In order to understand the issues, it is necessary to have an appreciation of the manner in which assessments of assets and income were made by Centrelink when determining whether pensions were payable and, if so, the amount of the pension. The methodology was described by Mr Shearer, a senior officer employed by Centrelink, and by Mr Gordon. It was common ground that, upon the establishment of the family trust, two options were available to the plaintiffs. The first was to make gifts to the trust of the benefits received under the Will. The other was to lend those benefits to the trust. If gifts were made, the gift was to be quarantined for a period of five years, in the sense that the trust should not pay any portion of that gift to the plaintiffs in that period of five years. If a payment were made, the payment would be treated as income. On expiry of the five year period, the trust could make payments to the plaintiffs without those payments being treated as income. If, instead, the funds were lent to the trust, the trust could make payments to the plaintiffs without those payments being treated as income. It was the defendant’s case that it advised the plaintiffs to implement a combination of gifts and loans.
This is a simplistic summary of the position. It must be noted that an assessment of deemed income would also be made on the asset represented by the moneys given or lent to the trust. As the parties have agreed the legal position, it is not necessary to set out the relevant provisions in the Social Security Act 1991 (Cth) on which the above summary is based. I simply mention s 8 which defines “income”, the definitions of “financial asset” and “deprived asset” in s 9, and s 1077. This does not purport to be an exhaustive examination of all of the necessary statutory provisions. The law has changed since 1 January 2002 so that it is no longer possible to engage in a scheme of the kind proposed by the defendant for the plaintiffs.
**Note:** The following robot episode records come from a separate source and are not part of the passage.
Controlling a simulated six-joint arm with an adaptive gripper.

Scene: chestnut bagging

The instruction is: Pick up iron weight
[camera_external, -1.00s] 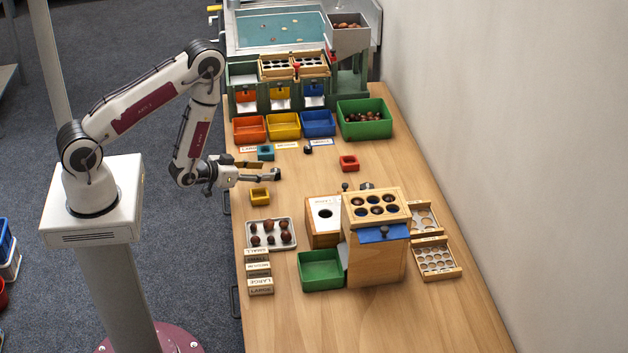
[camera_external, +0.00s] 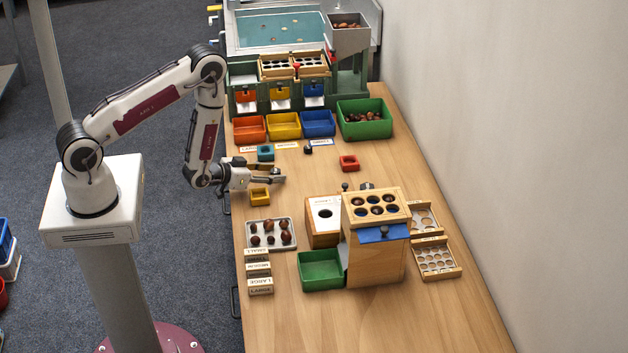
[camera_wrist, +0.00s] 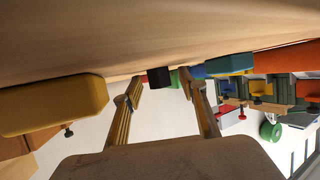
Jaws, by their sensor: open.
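A small dark block with a knob (camera_external: 308,149), which looks like the iron weight, stands on the table in front of the blue bin. A dark block (camera_wrist: 160,77), apparently the same one, shows between and beyond my fingertips in the wrist view. My gripper (camera_external: 279,175) is open and empty, low over the table, nearer to the camera than the dark block and to its left. Its two fingers (camera_wrist: 162,90) also show in the wrist view, spread apart and not touching the block.
A yellow square block (camera_external: 260,197) is close beside my gripper. A teal square block (camera_external: 265,153) stands behind it and a red one (camera_external: 349,163) to the right. The orange bin (camera_external: 250,128) and blue bin (camera_external: 318,123) are further back. A wooden box (camera_external: 375,255) stands in front, right.

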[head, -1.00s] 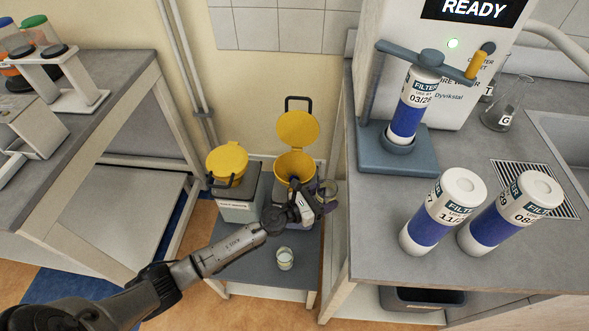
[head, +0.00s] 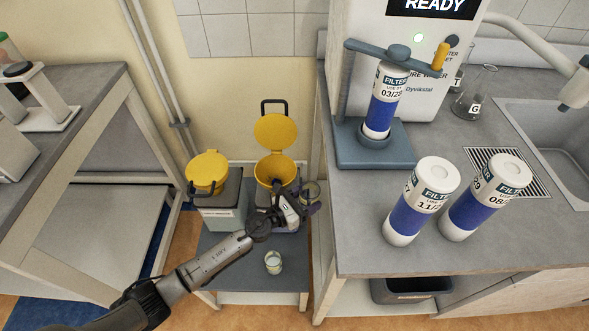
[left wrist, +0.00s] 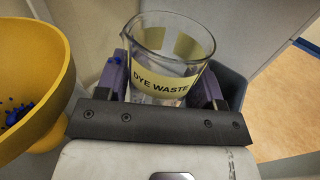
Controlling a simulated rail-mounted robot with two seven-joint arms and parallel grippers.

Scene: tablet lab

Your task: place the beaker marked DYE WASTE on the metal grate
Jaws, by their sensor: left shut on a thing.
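The beaker marked DYE WASTE (left wrist: 165,70) is clear glass with a yellow label band. In the left wrist view it is upright between the fingers of my left gripper (left wrist: 172,88), which is shut on it. In the head view my left gripper (head: 297,208) is low, beside the yellow funnel container, and the beaker (head: 310,192) is partly hidden there. The metal grate (head: 507,160) is a slotted panel in the right counter, left of the sink and partly covered by a filter cartridge. My right gripper is in neither view now.
Two filter cartridges (head: 421,201) stand on the counter in front of the grate. A flask marked G (head: 475,95) stands behind it. Yellow-lidded waste containers (head: 208,172) and a small beaker (head: 273,262) are on the low shelf. The counter's left edge rises beside my gripper.

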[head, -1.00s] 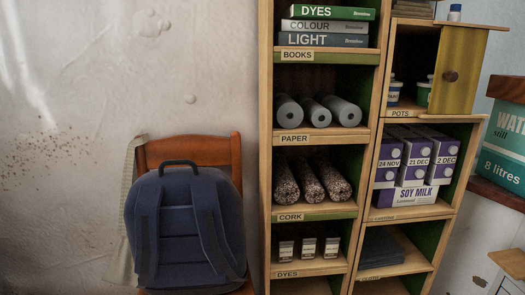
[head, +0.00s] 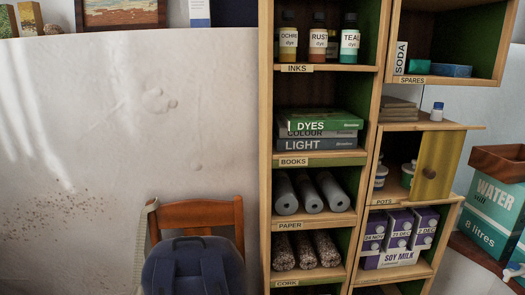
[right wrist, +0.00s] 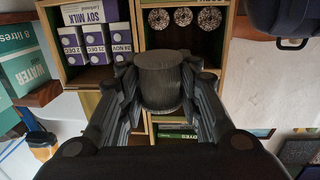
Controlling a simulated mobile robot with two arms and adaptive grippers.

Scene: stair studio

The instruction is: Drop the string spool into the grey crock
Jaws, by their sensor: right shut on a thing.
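In the right wrist view my right gripper (right wrist: 159,72) is shut on a dark grey cylinder with fine ridges, which looks like the string spool (right wrist: 160,92). One finger is on each side of it, and its flat round end shows. The shelves are behind it in that view, with cartons and cork rolls. No grey crock can be made out in either view. Neither of my grippers shows in the head view.
A tall shelf unit (head: 317,159) holds inks, books, paper and cork rolls. Right of it are spares, pots behind a partly open yellow door (head: 437,167), and soy milk cartons (head: 399,229). A water box (head: 494,205) stands far right; a backpack (head: 190,268) rests on a chair (head: 197,215).
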The plaintiffs’ gave evidence that Mr Holden paid the benefits he received from his aunt’s estate into the family trust and that at a later date Mr Gordon characterised those payments as gifts. The payments described as gifts and the date and the amount of each were as follows:
$10,000 on 3 September 1996,
$59,000 on 13 January 1997,
$60,000 on 3 June 1997, and
$10,000 on 22 September 1997.The plaintiffs said that Mr Gordon informed Centrelink of the nature of the payments stating that they were gifts to the family trust. The plaintiffs’ evidence was that from time to time they drew on the funds in the family trust to meet living expenses without being aware that the drawings would be treated as income. They said that they did not consent to the payments being described as gifts and that Mr Gordon did not warn them against drawing on those gifts within the period of five years.
The plaintiffs’ assertion that they did not consent to the characterisation that the payments were gifts was not borne out by the evidence. Letters were produced by the plaintiffs as part of a bundle of documents marked “Exhibit P1” which included letters from Mr Gordon to Centrelink asserting that Mr Holden consented to payments being characterised as gifts. In addition, other payments to the trust were characterised as loans. The loans varied in amount. At 5 December 1996, the loans totalled $36,025.
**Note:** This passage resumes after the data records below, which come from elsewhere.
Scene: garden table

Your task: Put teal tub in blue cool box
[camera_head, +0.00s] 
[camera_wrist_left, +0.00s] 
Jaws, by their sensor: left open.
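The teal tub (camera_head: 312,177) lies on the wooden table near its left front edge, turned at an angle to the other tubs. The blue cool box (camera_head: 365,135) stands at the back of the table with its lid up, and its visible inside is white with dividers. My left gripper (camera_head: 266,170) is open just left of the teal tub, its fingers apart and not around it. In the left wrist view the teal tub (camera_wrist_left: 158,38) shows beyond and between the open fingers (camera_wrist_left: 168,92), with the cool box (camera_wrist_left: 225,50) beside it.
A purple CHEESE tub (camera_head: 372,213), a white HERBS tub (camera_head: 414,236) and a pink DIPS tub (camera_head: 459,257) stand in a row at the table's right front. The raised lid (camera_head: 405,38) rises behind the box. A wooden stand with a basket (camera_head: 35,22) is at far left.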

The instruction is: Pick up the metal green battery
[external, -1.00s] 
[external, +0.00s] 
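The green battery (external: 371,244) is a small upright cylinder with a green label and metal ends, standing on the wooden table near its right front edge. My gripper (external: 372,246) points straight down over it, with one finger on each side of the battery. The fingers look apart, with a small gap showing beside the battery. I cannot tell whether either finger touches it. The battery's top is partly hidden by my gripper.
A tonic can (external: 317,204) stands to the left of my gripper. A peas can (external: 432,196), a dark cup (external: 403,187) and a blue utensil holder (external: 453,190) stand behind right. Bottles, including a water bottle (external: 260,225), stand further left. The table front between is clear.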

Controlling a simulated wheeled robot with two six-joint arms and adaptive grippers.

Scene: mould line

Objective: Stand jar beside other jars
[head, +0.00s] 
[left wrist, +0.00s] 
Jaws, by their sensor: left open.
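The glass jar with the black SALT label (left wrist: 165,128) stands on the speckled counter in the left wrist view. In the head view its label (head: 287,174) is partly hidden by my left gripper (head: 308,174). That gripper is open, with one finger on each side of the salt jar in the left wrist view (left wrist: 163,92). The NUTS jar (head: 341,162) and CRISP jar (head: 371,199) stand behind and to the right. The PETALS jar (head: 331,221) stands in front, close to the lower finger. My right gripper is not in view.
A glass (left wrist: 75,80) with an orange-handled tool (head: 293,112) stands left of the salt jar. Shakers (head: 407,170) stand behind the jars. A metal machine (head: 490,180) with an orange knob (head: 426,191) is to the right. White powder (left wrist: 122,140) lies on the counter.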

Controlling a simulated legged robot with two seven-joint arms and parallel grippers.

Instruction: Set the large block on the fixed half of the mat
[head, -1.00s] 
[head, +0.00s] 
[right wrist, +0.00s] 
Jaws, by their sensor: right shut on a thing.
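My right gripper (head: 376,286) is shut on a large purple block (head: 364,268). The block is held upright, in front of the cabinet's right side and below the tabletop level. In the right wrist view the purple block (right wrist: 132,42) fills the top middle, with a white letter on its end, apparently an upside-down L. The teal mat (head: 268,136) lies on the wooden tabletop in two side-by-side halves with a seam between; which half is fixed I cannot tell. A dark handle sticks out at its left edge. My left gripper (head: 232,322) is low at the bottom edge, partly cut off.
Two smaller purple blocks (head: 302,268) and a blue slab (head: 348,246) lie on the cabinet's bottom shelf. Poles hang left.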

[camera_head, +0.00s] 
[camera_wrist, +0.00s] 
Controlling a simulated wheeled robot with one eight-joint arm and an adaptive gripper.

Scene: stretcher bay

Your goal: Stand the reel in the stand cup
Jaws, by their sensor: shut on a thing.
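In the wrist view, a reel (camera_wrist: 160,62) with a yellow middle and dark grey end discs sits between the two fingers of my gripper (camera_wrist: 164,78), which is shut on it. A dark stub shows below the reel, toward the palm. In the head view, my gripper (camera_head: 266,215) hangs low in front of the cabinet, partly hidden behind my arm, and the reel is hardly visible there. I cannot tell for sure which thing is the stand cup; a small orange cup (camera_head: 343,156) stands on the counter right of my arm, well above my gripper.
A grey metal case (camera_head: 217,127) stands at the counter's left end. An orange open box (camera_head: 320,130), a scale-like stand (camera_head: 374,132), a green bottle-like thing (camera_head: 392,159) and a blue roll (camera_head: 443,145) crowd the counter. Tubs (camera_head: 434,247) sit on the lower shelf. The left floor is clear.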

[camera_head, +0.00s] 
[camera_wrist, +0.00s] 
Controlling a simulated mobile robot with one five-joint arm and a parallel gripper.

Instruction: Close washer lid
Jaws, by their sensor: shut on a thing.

Essentially, the plaintiffs’ case was that the defendant had been negligent in that it had not advised them that they should not withdraw funds from the payments gifted to the family trust. It was their withdrawal of funds from the moneys gifted to the trust which was the predominant cause for Centrelink to stop payment of pensions to the plaintiffs.
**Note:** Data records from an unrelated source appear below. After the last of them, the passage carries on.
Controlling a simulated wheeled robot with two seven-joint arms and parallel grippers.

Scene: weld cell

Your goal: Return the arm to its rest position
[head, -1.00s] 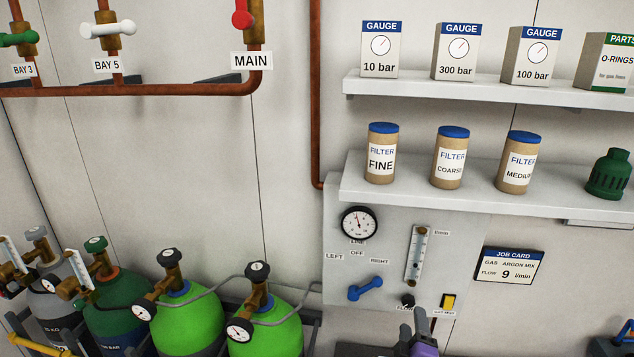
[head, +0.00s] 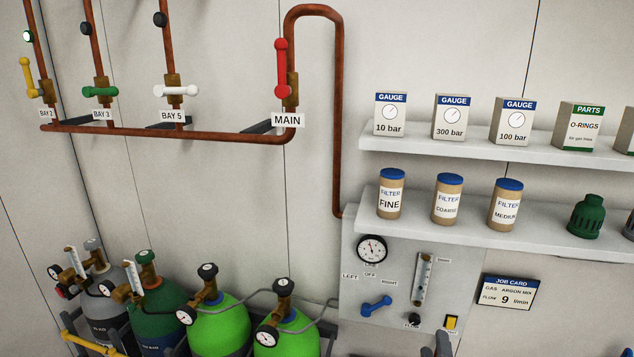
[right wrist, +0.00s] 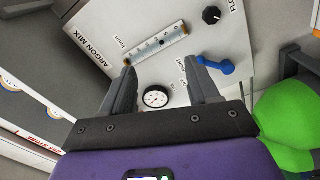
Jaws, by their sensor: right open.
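My right gripper (head: 442,347) shows only as dark fingertips at the bottom edge of the head view, in front of the lower part of the grey panel (head: 400,275). In the right wrist view the gripper (right wrist: 163,76) has its two fingers spread apart with nothing held between them. The panel's round gauge (right wrist: 156,97), flow tube (right wrist: 157,46) and blue lever (right wrist: 215,65) appear beyond the fingers. I cannot see a finger touching any of them for certain. My left gripper is in neither view.
Two shelves (head: 480,232) with filters and gauge boxes jut out above the panel. Green gas cylinders (head: 220,325) stand at lower left. Copper pipes with the red MAIN valve handle (head: 282,68) run along the wall. A job card (head: 507,292) hangs right of the panel.

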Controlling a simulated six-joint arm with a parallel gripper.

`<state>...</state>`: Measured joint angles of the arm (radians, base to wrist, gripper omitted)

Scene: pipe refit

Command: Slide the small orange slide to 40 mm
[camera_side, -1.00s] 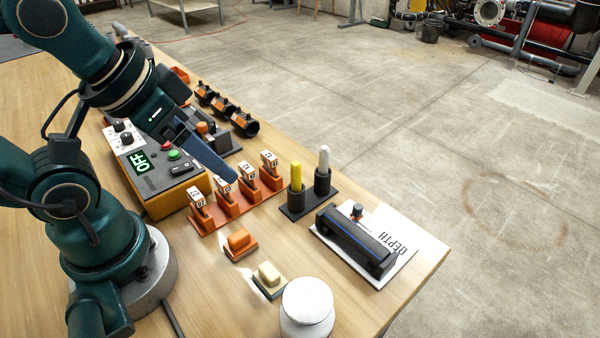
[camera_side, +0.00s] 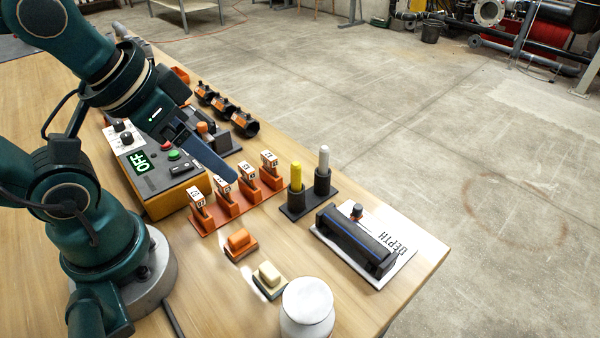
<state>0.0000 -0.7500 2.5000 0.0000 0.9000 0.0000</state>
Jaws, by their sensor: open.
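A scale reading is too small to make out. An orange block (camera_side: 205,128) also shows on a dark fixture behind my wrist, partly hidden. I cannot tell for certain which of these is the small orange slide. My gripper (camera_side: 228,176) is open, its blue fingers pointing down and right above the orange tag rack (camera_side: 232,208). It appears empty and is well left of the DEPTH board.
A yellow control box (camera_side: 165,200) reads OFF left of the rack. Yellow and grey pens (camera_side: 297,176) stand upright in a black holder. An orange block (camera_side: 239,240), a cream block (camera_side: 268,275) and a white jar (camera_side: 307,308) are in front. Black pipe pieces (camera_side: 244,124) lie behind.

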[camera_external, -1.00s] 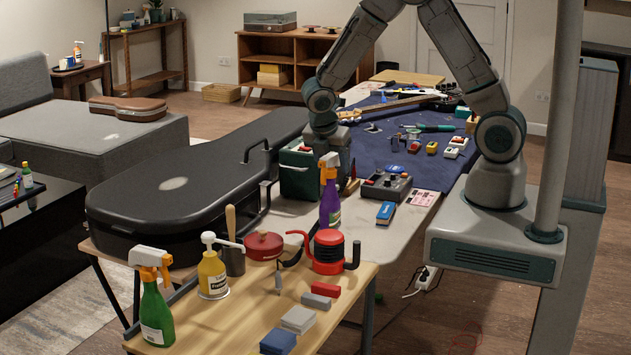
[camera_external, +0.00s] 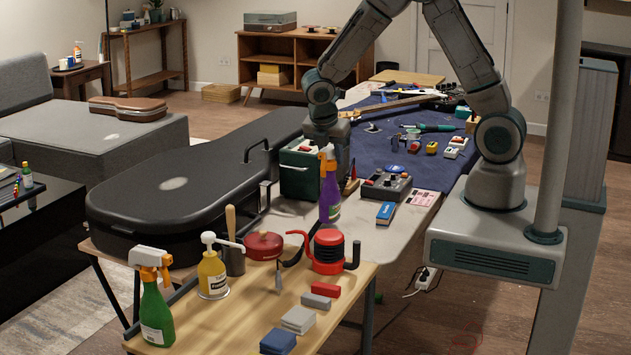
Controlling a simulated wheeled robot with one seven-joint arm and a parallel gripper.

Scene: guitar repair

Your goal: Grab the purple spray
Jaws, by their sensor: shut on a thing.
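The purple spray (camera_external: 330,193) is an upright purple bottle with an orange and white spray head and a pale label. It is near the middle of the view, in front of the light table's dark blue mat. My gripper (camera_external: 328,150) points down at its top and is shut on it around the spray head. The fingers are mostly hidden. The bottle seems slightly raised, but a gap under its base is hard to make out.
A dark green box (camera_external: 300,171) stands close on the left, beside the black guitar case (camera_external: 190,185). A control box (camera_external: 386,186) and blue box (camera_external: 386,212) lie to the right. The wooden table (camera_external: 240,325) in front holds yellow (camera_external: 212,275) and green (camera_external: 156,312) sprays.

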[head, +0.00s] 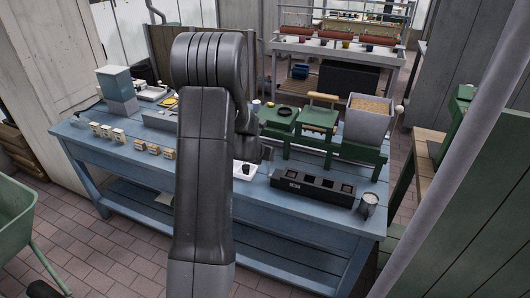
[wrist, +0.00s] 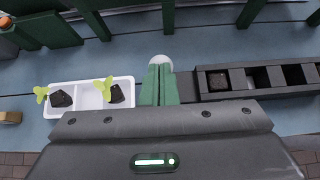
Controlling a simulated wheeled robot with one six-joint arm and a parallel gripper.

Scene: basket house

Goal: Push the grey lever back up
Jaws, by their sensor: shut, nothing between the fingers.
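In the wrist view, my gripper (wrist: 159,76) shows as two green fingers pressed together, shut and empty. A round pale grey knob (wrist: 161,60) sits right at the fingertips. It looks like the end of the grey lever, but its shaft is hidden. I cannot tell whether the fingers touch the knob or are just short of it. In the head view, my arm hides much of the area around the gripper. The green machine (head: 318,122) stands on the blue bench behind it.
A white tray (wrist: 82,103) with two seedlings in dark blocks lies left of the fingers, and a black compartment tray (wrist: 240,96) lies right. In the head view, a grey hopper (head: 365,128) and a metal cup (head: 369,203) are on the blue bench (head: 300,218).
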Mr Gordon’s evidence, which was accepted by the magistrate, was that he had advised the plaintiffs that the combination of loans and gifts to the family trust would assist in securing the highest pension possible in the circumstances, that he advised them that the gifts to the trust had to be quarantined for five years, and that they could draw on the loans at any time. He said that he had characterised particular payments to the trust as gifts as a result of a discussion with Mr Holden. The amounts of each gift were not based, he said, on any amount moved from one bank account to another or on figures in any bank statement. They were a composite of a series of transactions.
Mr Gordon also gave evidence that from January to June 1997, when he characterised the payments to the family trust as gifts, he understood that Mr Holden would receive further benefits from his aunt’s estate and, in particular, a parcel of shares and about $90,000 from the proceeds of the sale of a home unit. He said that he was not sure of exactly when these payments would be received. Mr Gordon did not say how he intended to treat the receipt of any further entitlements. It was implicit that the later payments would be treated as loans and he made that clear in cross-examination. It is to be noted that the evidence given by Mr Gordon fell far short of the defence as pleaded. What is notably absent from his evidence is any advice as to the amount which the plaintiffs could withdraw from their loan account in any one year and any evidence as to the appropriate amount to be characterised as gifts and the appropriate amount to be characterised as loans, having regard to the amount which the plaintiffs would require as living expenses. Plainly, the success of the scheme depended in part on whether the plaintiffs would have sufficient for living expenses. In this respect, it is relevant to refer to a file note made by Mr Gordon of a consultation on 17 June 1966 he had with the plaintiffs. That note contains no record of the amount required by the plaintiffs for living expenses. The only other file note of Mr Gordon which was tendered was made on 23 January 1997. That too has no record of what the plaintiffs might require for living expenses.
There are a number of conflicts between the evidence of the plaintiffs and Mr Gordon. The first concerns the characterisation of payments as gifts. There can be little doubt that Mr Holden, on behalf of the plaintiffs, authorised Mr Gordon to describe a number of payments as gifts and the magistrate so found. The effect of Mr Holden’s evidence was that he relied on Mr Gordon to make the characterisation. That evidence was confirmed both by the documents and by Mr Gordon’s evidence. What is not clear from the evidence is what was the state of Mr Holden’s knowledge when he gave that authorisation.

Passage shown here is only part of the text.